First of all, Boston Legal's summary of the beliefs of Scientologists doesn't appear to be incorrect at any point. Wikipedia's article on Scientology includes this passage:
Among these advanced teachings, one episode revealed to those who reach OT level III has been much remarked upon: the story of Xenu and his Galactic Confederacy. Xenu (sometimes Xemu) is introduced as an alien ruler of the "Galactic Confederacy" who, 75 million years ago, brought billions of people to Earth in spacecraft resembling Douglas DC-8 airliners, stacked them around volcanoes and blew them up with hydrogen bombs. Their souls then clustered together and stuck to the bodies of the living. The alien souls continue to do this today, causing a variety of physical ill-effects in modern-day humans. Hubbard called these clustered spirits "Body Thetans," and the advanced levels place considerable emphasis on isolating them and neutralizing their ill effects.

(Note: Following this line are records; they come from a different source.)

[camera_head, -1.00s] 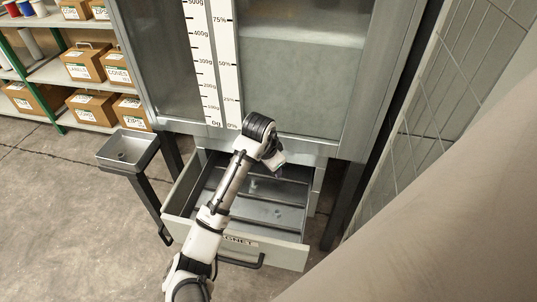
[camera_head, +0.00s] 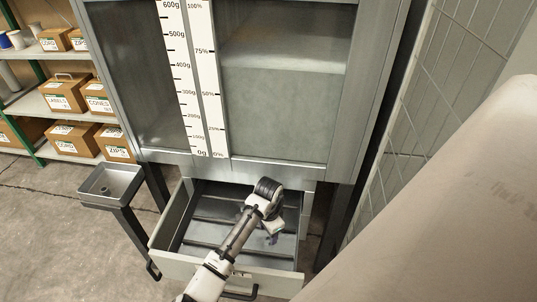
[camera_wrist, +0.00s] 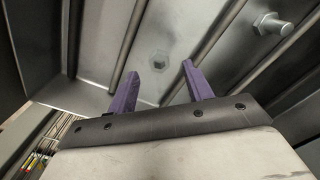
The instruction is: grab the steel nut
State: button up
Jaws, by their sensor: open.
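In the head view my gripper (camera_head: 271,236) is over the right part of the drawer, and I cannot make out the nut there.
The drawer's walls surround the gripper. A glass-fronted cabinet (camera_head: 285,110) stands above the drawer, a small tray (camera_head: 112,181) to its left, and shelves with boxes (camera_head: 62,95) further left.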

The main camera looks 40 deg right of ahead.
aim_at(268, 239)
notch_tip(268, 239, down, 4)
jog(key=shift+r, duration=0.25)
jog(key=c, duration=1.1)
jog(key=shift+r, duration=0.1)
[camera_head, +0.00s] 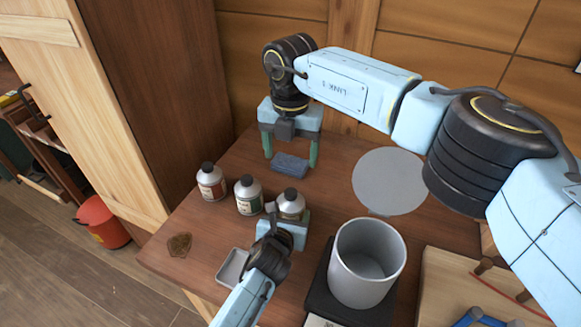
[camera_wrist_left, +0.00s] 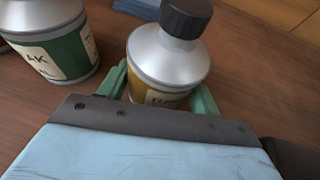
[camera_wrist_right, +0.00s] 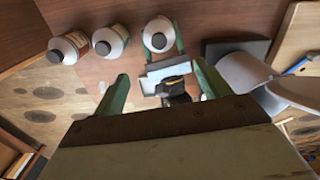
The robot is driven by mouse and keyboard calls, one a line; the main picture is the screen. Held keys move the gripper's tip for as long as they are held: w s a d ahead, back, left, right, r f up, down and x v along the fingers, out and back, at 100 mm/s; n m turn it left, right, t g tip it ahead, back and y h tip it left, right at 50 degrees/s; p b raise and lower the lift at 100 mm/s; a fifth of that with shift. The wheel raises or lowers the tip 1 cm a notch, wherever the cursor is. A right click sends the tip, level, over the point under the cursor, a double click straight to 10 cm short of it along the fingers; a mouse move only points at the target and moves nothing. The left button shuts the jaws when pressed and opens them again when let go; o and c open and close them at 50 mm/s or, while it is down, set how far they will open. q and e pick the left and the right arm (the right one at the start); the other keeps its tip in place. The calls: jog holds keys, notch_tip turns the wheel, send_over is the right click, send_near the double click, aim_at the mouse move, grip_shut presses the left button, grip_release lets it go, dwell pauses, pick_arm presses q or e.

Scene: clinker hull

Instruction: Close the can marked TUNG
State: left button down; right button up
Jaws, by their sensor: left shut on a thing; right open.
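Three silver cans with dark caps stand in a row on the table. My left gripper (camera_head: 283,214) is shut on the rightmost can (camera_head: 291,204), which is upright. In the left wrist view this can (camera_wrist_left: 168,62) has a yellow label, partly hidden and only partly readable, and a dark cap (camera_wrist_left: 186,17) on top. I cannot tell whether the cap is fully tightened. The middle can (camera_head: 248,198) has a green label ending in "AK". The left can (camera_head: 211,184) has a pale and brown label. My right gripper (camera_head: 290,158) is open, above a dark blue block, holding nothing.
The dark blue block (camera_head: 291,165) lies behind the cans. A grey pot (camera_head: 343,280) stands on a black base, near right. A small grey tray (camera_head: 231,270) and a brown patch (camera_head: 179,245) lie near the front edge.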

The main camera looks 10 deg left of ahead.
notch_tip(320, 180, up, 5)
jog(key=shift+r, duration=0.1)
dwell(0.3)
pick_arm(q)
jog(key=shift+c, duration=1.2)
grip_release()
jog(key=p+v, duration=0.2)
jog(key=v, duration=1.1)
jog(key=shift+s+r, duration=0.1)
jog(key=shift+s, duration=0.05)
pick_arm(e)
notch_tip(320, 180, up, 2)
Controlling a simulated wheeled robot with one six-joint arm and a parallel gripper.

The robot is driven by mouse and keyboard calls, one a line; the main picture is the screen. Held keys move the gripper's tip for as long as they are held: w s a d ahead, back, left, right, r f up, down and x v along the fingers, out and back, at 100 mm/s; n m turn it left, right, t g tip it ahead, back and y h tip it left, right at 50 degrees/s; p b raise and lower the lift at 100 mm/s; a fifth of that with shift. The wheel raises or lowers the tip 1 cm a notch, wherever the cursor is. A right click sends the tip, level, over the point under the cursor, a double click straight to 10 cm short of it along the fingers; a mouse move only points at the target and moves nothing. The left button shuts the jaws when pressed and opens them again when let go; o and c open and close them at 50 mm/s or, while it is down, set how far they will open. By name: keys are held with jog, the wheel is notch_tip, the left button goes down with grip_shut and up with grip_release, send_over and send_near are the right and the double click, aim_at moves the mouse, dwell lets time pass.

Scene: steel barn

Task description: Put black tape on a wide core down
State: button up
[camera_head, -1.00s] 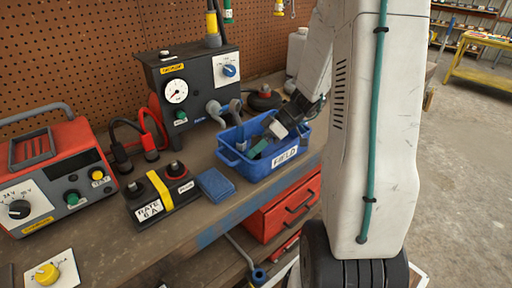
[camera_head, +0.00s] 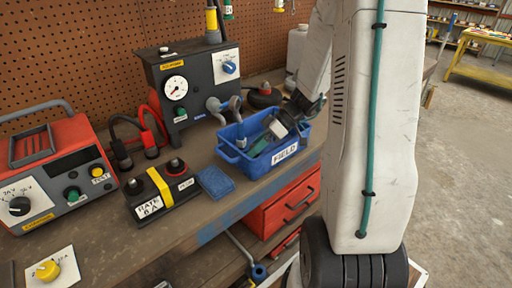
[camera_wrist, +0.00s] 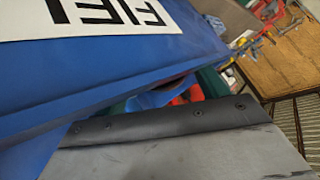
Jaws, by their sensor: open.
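The blue bin (camera_head: 236,156) with a FIELD label stands on the bench. A dark roll with a pale, wide core (camera_head: 281,126), which looks like the black tape, lies tilted inside it among other items. My gripper (camera_head: 301,108) is open at the bin's right rear, partly hidden by my own arm. It looks empty and close to the roll; whether they touch I cannot tell. In the wrist view the bin's labelled wall (camera_wrist: 190,45) fills the upper left. The tape and fingertips cannot be made out there.
A black box with a yellow stripe (camera_head: 160,192), a gauge unit (camera_head: 190,85) and a red-and-grey charger (camera_head: 55,170) crowd the bench. A red drawer (camera_head: 285,207) sits below. Open floor lies right.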

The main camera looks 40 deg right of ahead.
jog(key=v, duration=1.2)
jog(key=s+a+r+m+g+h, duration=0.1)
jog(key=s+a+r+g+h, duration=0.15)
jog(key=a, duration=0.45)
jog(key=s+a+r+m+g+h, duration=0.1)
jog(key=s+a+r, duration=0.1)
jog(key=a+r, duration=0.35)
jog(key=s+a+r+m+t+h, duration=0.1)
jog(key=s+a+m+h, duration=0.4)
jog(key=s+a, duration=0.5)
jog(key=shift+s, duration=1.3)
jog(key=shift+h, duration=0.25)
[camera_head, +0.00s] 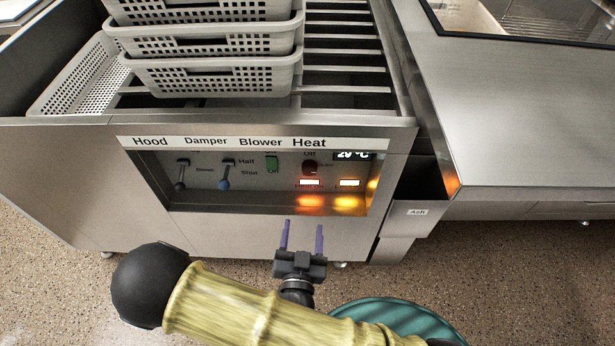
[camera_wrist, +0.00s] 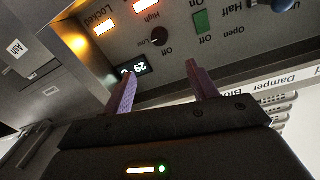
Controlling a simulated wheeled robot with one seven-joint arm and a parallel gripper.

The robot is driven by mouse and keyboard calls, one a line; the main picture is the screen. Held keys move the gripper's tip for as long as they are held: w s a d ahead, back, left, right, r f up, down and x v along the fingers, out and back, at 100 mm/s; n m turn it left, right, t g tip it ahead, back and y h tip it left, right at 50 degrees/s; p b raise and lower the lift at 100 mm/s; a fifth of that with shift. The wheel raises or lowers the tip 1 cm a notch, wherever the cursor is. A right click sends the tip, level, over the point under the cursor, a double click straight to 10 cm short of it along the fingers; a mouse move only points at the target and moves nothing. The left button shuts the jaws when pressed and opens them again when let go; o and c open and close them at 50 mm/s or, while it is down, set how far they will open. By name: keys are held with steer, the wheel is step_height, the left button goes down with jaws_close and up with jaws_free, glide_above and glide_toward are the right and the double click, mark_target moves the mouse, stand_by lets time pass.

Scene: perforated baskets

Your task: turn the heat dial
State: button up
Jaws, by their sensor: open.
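The heat dial (camera_head: 310,167) is a small dark round knob under the "Heat" label on the recessed control panel (camera_head: 240,183). "Off" is printed above it, and a lit display (camera_head: 352,155) reading about 29 °C is at its upper right. My gripper (camera_head: 304,224) is open and empty, below and in front of the panel, its two purple fingers pointing at it. In the wrist view the dial (camera_wrist: 160,37) lies beyond the gap between the fingers (camera_wrist: 158,80), apart from both. "High" and "Off" show beside it there.
Left of the dial are a green blower switch (camera_head: 271,165), a blue-tipped damper lever (camera_head: 224,178) and a dark hood lever (camera_head: 181,177). Lit indicators (camera_head: 309,182) glow below the dial. White perforated baskets (camera_head: 215,78) stand on top. The panel's recess has metal edges.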

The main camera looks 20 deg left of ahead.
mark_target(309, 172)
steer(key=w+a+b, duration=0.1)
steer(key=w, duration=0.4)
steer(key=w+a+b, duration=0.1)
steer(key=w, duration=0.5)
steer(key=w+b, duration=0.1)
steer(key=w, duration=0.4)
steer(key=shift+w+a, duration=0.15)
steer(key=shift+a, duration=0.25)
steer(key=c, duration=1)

Scientologists have argued that the published accounts of the Xenu story and other colourful teachings are distortions of their practice, presented out of context for the purpose of ridiculing their religion. Journalists and critics of Scientology counter that the Xenu episode is part of a much wider Scientology belief that past lives on other planets are a source of negative influences on the mind and spirit in the present. Some of this has been public knowledge for decades. For instance, Hubbard's 1958 book Have You Lived Before This Life contains descriptions of past lives given by individual Scientologists during auditing sessions, including some that are reported to predate what modern astronomy estimates as the age of the universe. Internal Scientology publications are often illustrated with pictures of spaceships and oblique references to catastrophic events that happened "75 million years ago" (i.e., the Xenu incident).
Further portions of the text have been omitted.